President Hugo Chavez of Venezuela – speaking on behalf of the Group of 77 which represents all developing countries at the UN – added: "We have to have a radical change in the format of these summits. There is no proper dialogue.'' And Juan Somavia, the Chilean Director General of the International Labour Organisation, added: "Repeating the format does not necessarily advance the cause. At recent international conferences, a lot of energy has been put into stopping backsliding."

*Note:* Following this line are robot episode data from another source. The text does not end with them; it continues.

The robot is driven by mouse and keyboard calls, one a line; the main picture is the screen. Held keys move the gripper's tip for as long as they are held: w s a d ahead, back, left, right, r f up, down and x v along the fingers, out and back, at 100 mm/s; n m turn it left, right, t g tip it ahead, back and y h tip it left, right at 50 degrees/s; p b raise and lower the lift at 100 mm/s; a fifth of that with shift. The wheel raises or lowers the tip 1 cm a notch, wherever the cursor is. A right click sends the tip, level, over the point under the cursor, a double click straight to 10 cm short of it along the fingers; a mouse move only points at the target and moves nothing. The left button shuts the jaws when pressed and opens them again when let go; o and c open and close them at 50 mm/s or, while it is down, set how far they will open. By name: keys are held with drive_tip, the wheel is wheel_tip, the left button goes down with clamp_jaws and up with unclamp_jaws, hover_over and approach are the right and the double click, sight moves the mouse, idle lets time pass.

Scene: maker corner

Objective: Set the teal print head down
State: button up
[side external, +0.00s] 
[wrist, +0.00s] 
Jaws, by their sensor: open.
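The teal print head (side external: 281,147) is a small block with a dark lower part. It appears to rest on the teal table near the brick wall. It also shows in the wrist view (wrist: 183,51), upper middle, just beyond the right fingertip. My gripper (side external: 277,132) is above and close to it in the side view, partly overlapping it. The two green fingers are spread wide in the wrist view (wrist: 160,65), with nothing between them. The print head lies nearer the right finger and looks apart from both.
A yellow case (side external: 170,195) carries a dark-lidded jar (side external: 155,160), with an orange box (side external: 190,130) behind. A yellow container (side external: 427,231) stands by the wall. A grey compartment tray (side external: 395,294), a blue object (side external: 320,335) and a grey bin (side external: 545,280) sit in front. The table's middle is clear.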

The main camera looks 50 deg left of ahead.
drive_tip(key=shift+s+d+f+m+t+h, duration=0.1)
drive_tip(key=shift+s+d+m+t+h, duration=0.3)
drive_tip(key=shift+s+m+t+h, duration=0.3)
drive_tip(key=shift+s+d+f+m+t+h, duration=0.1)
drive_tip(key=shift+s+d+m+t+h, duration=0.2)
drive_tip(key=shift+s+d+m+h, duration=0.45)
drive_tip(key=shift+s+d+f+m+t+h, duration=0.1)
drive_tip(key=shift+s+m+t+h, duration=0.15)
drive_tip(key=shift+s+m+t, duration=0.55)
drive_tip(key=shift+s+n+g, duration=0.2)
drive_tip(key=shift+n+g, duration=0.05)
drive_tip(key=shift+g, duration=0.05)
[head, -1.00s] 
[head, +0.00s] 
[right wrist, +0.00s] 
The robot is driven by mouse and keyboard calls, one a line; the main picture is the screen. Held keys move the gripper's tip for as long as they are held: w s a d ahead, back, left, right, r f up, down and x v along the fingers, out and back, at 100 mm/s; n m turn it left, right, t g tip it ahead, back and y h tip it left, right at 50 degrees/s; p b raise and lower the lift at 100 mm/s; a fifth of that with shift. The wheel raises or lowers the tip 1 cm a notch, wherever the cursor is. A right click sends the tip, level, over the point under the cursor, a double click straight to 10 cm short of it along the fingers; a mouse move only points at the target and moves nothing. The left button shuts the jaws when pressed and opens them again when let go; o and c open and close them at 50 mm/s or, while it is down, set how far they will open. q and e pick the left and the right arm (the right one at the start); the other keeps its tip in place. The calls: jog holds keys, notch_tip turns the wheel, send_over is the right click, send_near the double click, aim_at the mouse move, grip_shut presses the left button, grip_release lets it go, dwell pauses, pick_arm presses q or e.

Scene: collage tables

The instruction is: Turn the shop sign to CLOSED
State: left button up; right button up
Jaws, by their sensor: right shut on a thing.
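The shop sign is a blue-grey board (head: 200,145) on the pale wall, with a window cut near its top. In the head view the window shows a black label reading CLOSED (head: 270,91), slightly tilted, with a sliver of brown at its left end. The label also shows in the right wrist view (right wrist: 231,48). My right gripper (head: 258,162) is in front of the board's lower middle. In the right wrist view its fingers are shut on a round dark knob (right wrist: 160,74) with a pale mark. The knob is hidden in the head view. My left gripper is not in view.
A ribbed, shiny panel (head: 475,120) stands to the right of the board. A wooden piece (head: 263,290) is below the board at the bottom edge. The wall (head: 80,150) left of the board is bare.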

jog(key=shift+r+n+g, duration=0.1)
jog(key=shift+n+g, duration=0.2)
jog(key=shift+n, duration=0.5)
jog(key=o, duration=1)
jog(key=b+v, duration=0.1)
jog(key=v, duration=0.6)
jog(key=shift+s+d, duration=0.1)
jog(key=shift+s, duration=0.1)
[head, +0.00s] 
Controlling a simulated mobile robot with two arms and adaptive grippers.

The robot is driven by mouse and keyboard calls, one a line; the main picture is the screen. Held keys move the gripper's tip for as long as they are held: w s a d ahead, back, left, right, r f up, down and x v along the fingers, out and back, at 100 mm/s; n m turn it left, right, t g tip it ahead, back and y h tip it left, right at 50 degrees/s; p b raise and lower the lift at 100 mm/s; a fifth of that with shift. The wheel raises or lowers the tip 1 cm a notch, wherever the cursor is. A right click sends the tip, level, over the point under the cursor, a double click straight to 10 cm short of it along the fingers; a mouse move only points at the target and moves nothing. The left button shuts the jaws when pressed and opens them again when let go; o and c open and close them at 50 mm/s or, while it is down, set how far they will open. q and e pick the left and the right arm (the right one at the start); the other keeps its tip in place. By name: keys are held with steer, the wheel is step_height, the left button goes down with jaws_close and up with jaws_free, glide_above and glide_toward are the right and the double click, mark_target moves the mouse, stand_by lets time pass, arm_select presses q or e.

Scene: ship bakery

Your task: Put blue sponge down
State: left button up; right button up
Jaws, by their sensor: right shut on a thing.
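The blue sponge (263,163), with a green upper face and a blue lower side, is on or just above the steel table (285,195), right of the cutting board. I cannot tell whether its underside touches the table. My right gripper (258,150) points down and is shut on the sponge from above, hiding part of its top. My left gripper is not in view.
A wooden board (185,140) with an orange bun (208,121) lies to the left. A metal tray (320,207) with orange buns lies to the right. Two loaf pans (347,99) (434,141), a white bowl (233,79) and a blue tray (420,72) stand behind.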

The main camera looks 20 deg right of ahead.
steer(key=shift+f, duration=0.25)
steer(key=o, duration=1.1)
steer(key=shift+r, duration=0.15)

The UN Secretary General, Kofi Annan, has appointed Mark Malloch Brown – the Briton who heads the UN Development Programme – as "campaign manager and scorekeeper'' for the follow-up, to ensure that Johannesburg is not followed by a period of inaction as after previous summits. Mr Malloch Brown has begun to prepare a series of reports on developing countries to see how far they are matching a set of goals adopted at the Millennium Summit two years ago which would halve dire poverty in the world by 2015.

The first reports on 15 countries will go to the UN General Assembly in October and these are now to be expanded to monitor every country in the developing world every year. UN agencies, the World Bank and the International Monetary Fund will work with the governments involved to draw them up.

''I want to be able to tell the world how many kids are going to school, for example, in each country, and what the drop-out rates are,'' he says. "This is going to be a revolution in implementing decisions.''

He draws inspiration from the Rowntree report on poverty in York in the early years of the century which produced reforms by Churchill, Lloyd George and Beveridge, and which eventually led to the establishment of the welfare state in Britain.

The new push – which is being funded by the Department for International Development, together with Norway and the Netherlands – will also have a campaigning team that will try to mobilise public opinion, particularly in rich countries. Mr Malloch Brown says he plans to draw on the success of the anti-landmine and anti-debt campaigns in drawing up his strategy.

And the effort will be underpinned by an expert taskforce chaired by Professor Jeffrey Sachs of Columbia University, who has been a partner of Bono in the pop star's successful attempt to persuade the Bush administration to increase aid.